Throughout the Breathing Room were works of art that reflected the core mission of the collective and the space: there was a communal painting to which everyone added an image over the course of the night; a tie-dyed cloth on which women of color in attendance were instructed to write the name of a woman of color who had been murdered; a wooden board with images of Martin Luther King, Jr.; and documents from King’s time in North Lawndale shortly before his death, including the list of demands he posted to the door of Chicago’s City Hall.

The talks and performances of the night reflected #LetUsBreathe’s dedication to cultivating accessible activism through art and community roots. Among the performers was a representative from Assata’s Daughters, an organization that provides guidance and inspiration to young black girls through art. She spoke passionately and eloquently about the danger of regarding King as a saint, and of minimizing the roles of women and children in protests. Tweak RBG (Radical Black Girl) later performed a poignant rap about the lack of attention paid to black communities in Chicago and the frustration of marginalization.
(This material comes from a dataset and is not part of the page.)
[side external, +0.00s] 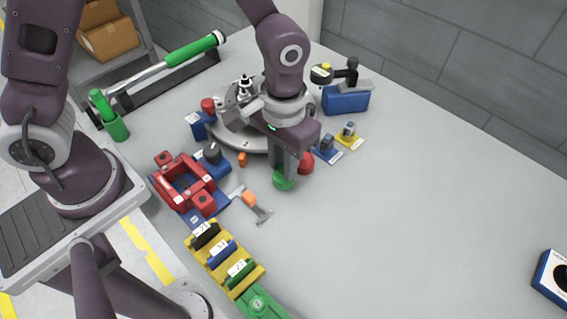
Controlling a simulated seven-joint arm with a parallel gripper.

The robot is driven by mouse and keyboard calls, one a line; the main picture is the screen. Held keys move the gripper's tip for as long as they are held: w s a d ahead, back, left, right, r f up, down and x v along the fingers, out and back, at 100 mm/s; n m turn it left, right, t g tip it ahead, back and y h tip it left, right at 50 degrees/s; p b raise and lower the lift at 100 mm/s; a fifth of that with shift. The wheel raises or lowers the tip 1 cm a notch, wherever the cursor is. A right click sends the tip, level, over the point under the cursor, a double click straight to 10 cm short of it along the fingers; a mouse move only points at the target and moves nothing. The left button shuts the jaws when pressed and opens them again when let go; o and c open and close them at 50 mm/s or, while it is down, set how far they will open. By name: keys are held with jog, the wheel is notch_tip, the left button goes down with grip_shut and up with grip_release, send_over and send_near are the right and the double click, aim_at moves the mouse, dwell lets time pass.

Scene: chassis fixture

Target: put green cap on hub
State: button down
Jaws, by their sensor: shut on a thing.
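My gripper (284,172) points down near the middle of the table. Its jaws are shut on the green cap (284,183), a round green piece at the fingertips. I cannot tell whether the cap touches the table or hangs just above it. A round grey platform (222,137) lies behind and to the left, partly hidden by my arm. A dark and silver upright piece (244,88) stands on it. I cannot tell for sure which part is the hub.
A red round piece (304,162) is just right of the gripper. Small blue (328,155) and yellow (350,141) bases with grey posts stand farther right. A red frame (185,185), a grey tool (258,212) and a yellow rack (222,262) lie left and in front. The right side is mostly clear.

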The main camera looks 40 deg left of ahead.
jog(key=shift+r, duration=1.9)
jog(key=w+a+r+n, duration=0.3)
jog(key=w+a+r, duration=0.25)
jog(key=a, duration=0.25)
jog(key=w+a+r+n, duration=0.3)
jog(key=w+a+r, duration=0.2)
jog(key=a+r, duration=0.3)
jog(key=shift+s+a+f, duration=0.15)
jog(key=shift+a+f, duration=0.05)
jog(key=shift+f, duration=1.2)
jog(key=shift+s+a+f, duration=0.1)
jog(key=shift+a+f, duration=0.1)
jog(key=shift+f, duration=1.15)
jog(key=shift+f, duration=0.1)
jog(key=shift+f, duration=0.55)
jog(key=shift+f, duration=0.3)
“Black girls, where your magic at?”

The Breathing Room is the culmination of the collective’s efforts to make activism accessible through art and to create a space to organize, protest and, most importantly, breathe. At first I felt like I had walked into someone else’s home. It may have been the potluck spread, my relation to the performances, or the fact that everyone was constantly rearranging and diving into new conversations with new people, but when I walked out at the end of the night, it was my own.